The Grey Stanes of Garleffin were eight standing stones in the form of a half ellipse about 233 yards long, with two of the stones being only one yard apart.  Local tradition said that a battle was fought here, and the stones marked the sites where chieftains fell.  Only two of the stones remain in the 21st century, the others having been destroyed by farmers.

Within the same big field stretching from the standing stones north to the bridges, there are cropmarks of a four poster stone-circle, a round barrow, possible ring-ditches, and several pits 

Findings of flints and other stone instruments show the presence of mesolithic and neolithic settlements south of the River Stinchar

Finnarts Hill has a circular earthwork, possibly a ritual enclosure from the Bronze Age.  A farmer found a supulchral urn there which contained some human bones.  In this area there was also a prehistoric burnt mound. 

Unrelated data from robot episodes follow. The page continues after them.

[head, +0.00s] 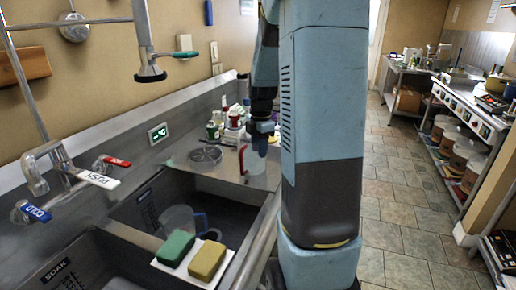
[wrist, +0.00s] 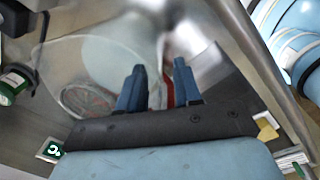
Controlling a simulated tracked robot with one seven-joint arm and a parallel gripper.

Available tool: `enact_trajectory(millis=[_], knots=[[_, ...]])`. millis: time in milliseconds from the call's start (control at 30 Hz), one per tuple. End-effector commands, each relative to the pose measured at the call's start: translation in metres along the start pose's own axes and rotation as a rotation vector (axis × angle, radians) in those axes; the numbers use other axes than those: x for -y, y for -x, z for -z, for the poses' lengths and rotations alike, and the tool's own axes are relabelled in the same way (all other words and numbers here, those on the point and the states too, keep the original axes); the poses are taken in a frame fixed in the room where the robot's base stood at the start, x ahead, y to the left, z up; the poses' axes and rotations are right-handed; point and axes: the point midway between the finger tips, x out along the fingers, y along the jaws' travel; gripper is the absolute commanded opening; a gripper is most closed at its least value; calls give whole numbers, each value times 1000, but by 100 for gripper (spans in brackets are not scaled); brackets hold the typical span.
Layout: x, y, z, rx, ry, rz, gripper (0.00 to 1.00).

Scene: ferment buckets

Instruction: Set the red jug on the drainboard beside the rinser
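The red jug (head: 257,166), clear with a red handle, stands upright on the steel drainboard (head: 226,178), right of the round rinser (head: 205,154) with a gap between them. Its handle is on its left side. My gripper (head: 262,146) is pointing down at the jug's top and hides part of its rim. In the wrist view my gripper's two dark blue fingers (wrist: 159,66) are apart, with part of the red handle (wrist: 169,86) seen between them, nearer the right finger. The rinser (wrist: 88,101) shows left of the fingers.
A clear jug with a blue handle (head: 180,220) stands in the sink (head: 135,215). Green (head: 175,247) and yellow (head: 207,261) sponges lie on a white board at the sink's front. Bottles and small containers (head: 232,122) crowd the drainboard's back. A spray head (head: 150,74) hangs above.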

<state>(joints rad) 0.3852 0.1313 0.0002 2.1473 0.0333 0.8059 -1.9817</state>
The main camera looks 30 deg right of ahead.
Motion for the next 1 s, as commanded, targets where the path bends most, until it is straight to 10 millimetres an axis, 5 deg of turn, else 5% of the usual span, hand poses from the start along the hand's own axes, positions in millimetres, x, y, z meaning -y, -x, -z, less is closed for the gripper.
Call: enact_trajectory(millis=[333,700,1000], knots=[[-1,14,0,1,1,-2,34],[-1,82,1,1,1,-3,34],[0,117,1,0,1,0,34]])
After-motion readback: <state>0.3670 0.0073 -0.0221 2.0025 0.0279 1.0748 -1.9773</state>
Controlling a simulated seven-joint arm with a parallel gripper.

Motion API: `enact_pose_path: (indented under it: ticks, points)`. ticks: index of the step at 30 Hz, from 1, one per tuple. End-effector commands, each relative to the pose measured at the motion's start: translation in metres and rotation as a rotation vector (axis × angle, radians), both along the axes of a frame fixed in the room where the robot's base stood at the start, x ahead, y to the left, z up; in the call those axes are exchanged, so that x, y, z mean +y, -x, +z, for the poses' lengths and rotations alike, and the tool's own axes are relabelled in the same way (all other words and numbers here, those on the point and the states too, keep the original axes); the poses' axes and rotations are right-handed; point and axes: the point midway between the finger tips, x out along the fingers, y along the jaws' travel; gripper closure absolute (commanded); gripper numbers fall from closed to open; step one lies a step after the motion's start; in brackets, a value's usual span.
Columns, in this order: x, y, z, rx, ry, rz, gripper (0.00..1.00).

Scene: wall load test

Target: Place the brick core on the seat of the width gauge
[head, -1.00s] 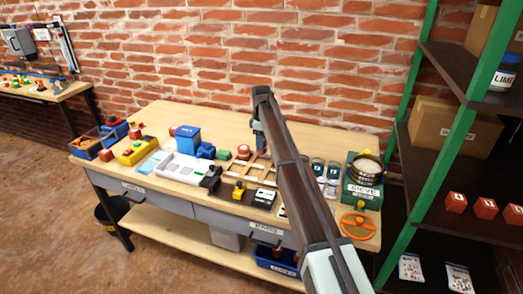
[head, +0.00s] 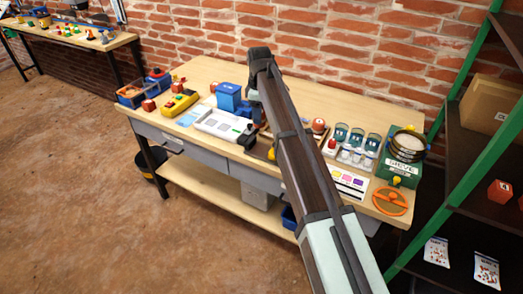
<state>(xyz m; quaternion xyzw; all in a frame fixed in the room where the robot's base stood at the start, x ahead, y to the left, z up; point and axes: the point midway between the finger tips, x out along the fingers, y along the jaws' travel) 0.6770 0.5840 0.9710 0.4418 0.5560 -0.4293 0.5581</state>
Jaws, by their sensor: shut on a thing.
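My arm reaches from the bottom right up over the workbench. My gripper (head: 256,112) hangs from its far end, mostly hidden behind the wrist, above the bench beside the right end of a white-grey device (head: 220,123). It is shut on the brick core, which I cannot make out behind the arm. I cannot tell for sure which device is the width gauge; part of the bench top is covered by my arm.
The wooden workbench (head: 330,97) is clear along its back. Glass jars (head: 357,137), a green sieve stand (head: 398,171) and an orange handwheel (head: 390,201) are at right, near a green-framed shelf (head: 455,80).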

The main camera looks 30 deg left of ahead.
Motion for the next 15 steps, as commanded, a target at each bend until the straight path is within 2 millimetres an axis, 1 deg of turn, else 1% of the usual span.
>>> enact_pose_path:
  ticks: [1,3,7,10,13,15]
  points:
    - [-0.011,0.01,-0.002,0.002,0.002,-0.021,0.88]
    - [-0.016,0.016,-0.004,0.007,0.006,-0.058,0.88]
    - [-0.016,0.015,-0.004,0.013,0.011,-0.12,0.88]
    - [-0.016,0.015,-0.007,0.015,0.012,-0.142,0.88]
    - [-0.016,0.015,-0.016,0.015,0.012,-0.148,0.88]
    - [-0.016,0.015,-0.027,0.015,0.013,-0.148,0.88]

 Human bones 'of enormous size' were discovered in a cairn on top of Carlock Hill, and other ancient cairns are to be found dotted around the hills.

Old and new place-names can be a fair indication of historical significance.  Auchencrosh, for example, translates as 'the field of the cross', and Kilantringan as 'the church of St Ninian' – that area of Glenapp did have a chapel on the pilrimage route to the shrine of St Ninian in Whithorn.  20th century bungalows next to the Garleffin standing stones were named Druidslea and Glendruid. 

Carrick separated from Galloway in the late 12th century.  Three standing stones marked the southern boundary.  The one at Little Laight at the end of a dyke is called the 'Taxing Stane', probably from its later use as a toll, and local tradition has it as the burial place of King Alpin or his father in the 8th century.   Another stone has the name of  'Long Tom' or 'Long Tom Sloan' after a more recent shepherd, because it looked like him from a distance.